Friday, August 10, 2012



History can seem so quaint sometimes. Remember “Speed” (1994) and “Twister” (1996), a couple of proto-action flicks that made no pretense of being interested in exploring fascinating characters or presenting a clever plot.

Back then I loved these movies for being unabashed cheap thrills and acting so proud of it.

Well…the thrill is gone.

Len Wiseman, the director of “Total Recall” who was aided by several willing screenwriters, finally has bludgeoned his audiences into terminally fatal boredom. Blame it on the redundantly repetitious action scenes that never seem to end.

Taking his cue from the infamous Chinese water torture, Wiseman keeps banging us on the head with one chase scene after another. Who is chasing whom? Where are they running to…or running from? Why do we care?

The once unrepentant bad boy Colin Farrell is wading through his own bad karma here. Instead of becoming his generation’s number one action hero, Farrell has been outdistanced by Brad Pitt and a dozen others. This “Total Recall” will in no way bring Farrell’s career back to life.

All those screenwriters aren’t even pushing the “do over” button on Arnold Schwarzenegger’s 1990 screen adaptation of Philip K. Dick’s sci-fi story “'We Can Remember It For You Wholesale.”
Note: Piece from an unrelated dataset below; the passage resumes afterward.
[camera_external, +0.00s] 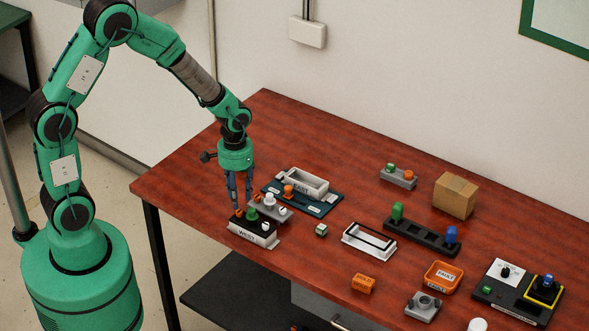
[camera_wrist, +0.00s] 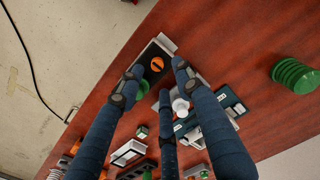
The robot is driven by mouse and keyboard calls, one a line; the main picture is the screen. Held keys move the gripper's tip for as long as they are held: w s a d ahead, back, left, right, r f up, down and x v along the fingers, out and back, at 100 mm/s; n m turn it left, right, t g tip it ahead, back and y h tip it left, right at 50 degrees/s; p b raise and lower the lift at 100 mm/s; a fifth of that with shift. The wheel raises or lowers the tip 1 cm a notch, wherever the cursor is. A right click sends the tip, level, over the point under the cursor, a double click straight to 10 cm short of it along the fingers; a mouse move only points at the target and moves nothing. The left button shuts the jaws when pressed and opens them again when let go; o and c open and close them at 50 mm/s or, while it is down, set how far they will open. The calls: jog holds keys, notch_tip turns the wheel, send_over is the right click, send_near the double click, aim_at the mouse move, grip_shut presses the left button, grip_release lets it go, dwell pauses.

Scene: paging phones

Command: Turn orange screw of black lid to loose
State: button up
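The black lid (camera_external: 240,222) tops a white-sided box near the table's left front edge. My gripper (camera_external: 241,202) points down just above the screw. In the wrist view its dark fingertips (camera_wrist: 158,78) are spread apart around the screw, with nothing held. Whether any fingertip touches the lid I cannot tell.
A dark teal board (camera_external: 325,208) with a white tray lies beyond. A small green cube (camera_external: 321,230) and a white frame (camera_external: 369,242) are to the right.

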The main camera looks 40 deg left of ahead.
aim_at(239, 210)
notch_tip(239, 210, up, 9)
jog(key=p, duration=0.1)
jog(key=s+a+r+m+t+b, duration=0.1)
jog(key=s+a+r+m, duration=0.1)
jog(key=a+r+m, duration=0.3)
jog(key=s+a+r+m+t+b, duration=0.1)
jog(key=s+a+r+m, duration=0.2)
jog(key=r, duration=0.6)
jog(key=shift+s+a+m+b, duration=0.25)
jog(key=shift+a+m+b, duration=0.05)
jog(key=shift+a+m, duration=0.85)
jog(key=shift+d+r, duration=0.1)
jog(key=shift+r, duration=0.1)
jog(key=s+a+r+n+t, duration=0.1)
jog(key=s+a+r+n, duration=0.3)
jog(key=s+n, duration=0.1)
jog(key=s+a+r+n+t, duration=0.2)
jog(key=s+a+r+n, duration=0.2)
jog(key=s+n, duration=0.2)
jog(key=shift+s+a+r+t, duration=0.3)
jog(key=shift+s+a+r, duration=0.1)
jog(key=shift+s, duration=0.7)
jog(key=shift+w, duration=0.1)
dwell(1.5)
When Paul Verhoeven was directing Schwarzenegger in “Total Recall,” both made tons of money. So now in 2012, Wiseman directs Farrell in a high concept sensory overload also called “Total Recall” with only the most ephemeral connection to Verhoeven and even less to Dick.
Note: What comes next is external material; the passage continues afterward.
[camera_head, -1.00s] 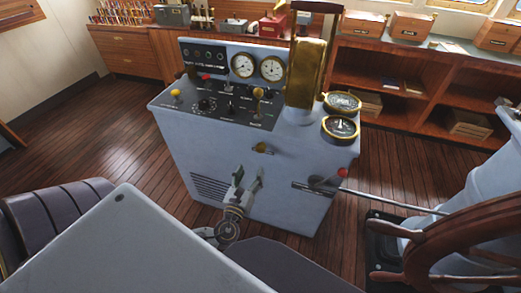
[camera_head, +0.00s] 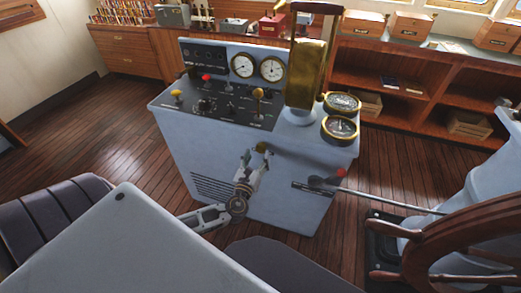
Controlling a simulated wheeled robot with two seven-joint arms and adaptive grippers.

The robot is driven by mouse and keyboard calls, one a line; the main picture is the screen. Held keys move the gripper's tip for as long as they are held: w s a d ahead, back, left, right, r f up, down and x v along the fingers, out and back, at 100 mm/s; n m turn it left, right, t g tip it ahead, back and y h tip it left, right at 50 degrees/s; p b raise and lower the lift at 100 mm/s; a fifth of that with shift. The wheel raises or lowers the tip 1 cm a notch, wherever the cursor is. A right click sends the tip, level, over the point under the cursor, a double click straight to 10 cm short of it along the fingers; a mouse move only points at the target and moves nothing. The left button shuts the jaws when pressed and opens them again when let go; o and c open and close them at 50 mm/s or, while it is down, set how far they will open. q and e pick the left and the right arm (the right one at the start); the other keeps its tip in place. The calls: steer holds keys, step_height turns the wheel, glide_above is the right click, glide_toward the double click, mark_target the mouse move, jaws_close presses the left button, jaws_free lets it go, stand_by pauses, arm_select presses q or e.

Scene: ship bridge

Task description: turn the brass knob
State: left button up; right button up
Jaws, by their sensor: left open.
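The small brass knob (camera_head: 262,147) sticks out of the front face of the grey-blue control console (camera_head: 180,150), below its sloped panel. My left gripper (camera_head: 256,160) is open and reaches up to the knob from below. Its fingertips are close to the knob and partly overlap it in the picture, one to the left and one to the right. I cannot tell whether they touch it. My right gripper is not in view.
A red-tipped lever (camera_head: 341,173) sits on the console's front, right of the gripper. A wooden ship's wheel (camera_head: 440,235) stands at the lower right, with a dark seat (camera_head: 60,220) at the lower left. Wooden floor (camera_head: 110,125) is clear left of the console.

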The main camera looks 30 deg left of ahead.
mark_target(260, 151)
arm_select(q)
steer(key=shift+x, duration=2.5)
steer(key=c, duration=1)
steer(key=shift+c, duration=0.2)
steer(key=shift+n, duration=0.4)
Nobody even goes to Mars this time. Instead, it is a century from now and a bunch of engineers have built a massive tunnel that goes straight through the Earth, connecting the imperious  metropolis that succeeded Great Britain and the only other civilized place in the whole world…Australia…now known as The Colony

Only it isn’t much of a success story as the whole country has been turned into a Skid Row rats’ warren of scurrilous survivors reminiscent of “Blade Runner.”
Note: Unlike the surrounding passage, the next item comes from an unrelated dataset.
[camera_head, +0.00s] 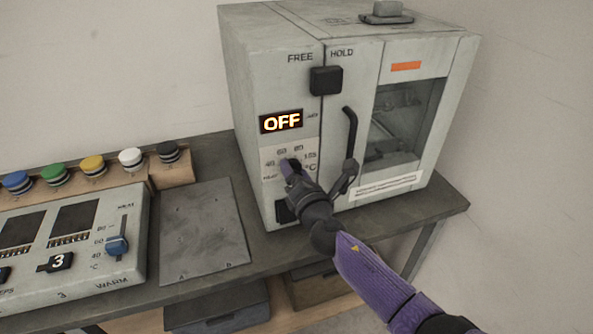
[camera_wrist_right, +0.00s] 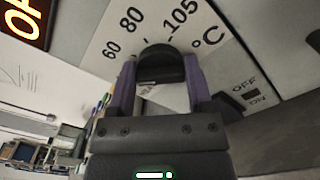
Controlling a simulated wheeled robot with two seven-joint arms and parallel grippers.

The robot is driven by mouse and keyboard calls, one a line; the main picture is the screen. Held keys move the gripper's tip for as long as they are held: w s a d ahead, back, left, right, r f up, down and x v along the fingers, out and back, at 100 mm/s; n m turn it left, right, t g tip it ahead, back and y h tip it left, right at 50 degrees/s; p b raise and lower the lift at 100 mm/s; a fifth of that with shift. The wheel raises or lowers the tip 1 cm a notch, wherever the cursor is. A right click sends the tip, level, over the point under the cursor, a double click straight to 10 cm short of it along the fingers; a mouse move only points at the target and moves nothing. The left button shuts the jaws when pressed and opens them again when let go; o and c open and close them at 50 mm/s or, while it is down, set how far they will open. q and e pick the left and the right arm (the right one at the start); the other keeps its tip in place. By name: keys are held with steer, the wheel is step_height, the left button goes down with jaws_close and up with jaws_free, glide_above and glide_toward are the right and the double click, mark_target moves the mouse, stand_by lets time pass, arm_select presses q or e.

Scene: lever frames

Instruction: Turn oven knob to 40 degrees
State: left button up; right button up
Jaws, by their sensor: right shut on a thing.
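The white oven (camera_head: 245,70) stands on the bench at the back right. Its display (camera_head: 281,121) reads "OFF". Below it is a pale dial plate (camera_head: 272,156) marked 40, 60, 80, 105 and °C. My right gripper (camera_head: 292,170) is at this plate and covers the knob in the head view. In the right wrist view, the dark round knob (camera_wrist_right: 161,64) sits between the two purple fingers, which are shut on it. The knob's pointer setting cannot be made out clearly. My left gripper is not in view.
A black door handle (camera_head: 351,135) is just right of my gripper. A dark switch (camera_head: 284,211) marked OFF and ON is below the dial. A control panel (camera_head: 75,235) and several coloured buttons are left, beside a flat grey plate (camera_head: 203,230).

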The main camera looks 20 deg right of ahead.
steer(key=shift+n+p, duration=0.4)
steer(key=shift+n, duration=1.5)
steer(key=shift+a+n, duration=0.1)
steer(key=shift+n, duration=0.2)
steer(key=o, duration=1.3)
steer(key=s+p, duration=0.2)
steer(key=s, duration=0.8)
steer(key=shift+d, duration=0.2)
Farrell plays Douglas Quaid, a soot-collar proletarian who lives in the Colony and every day commutes to work in the evil metropolis. His partner in an unhappy marriage is Kate Beckinsale as Lori (the Sharon Stone role).

Jessica Biel completes a triangle of unhappiness on this landscape of desperation, though I can’t say for sure what’s at the root of it all.

Douglas has had his memories erased, thereby deleting his feeling of being worthless. But that’s when the bureaucrats discover he could be a spy with a very clever cover-up.

Is he or isn’t he? He doesn’t know. We don’t know. But he keeps trying to find out, long after we have stopped caring.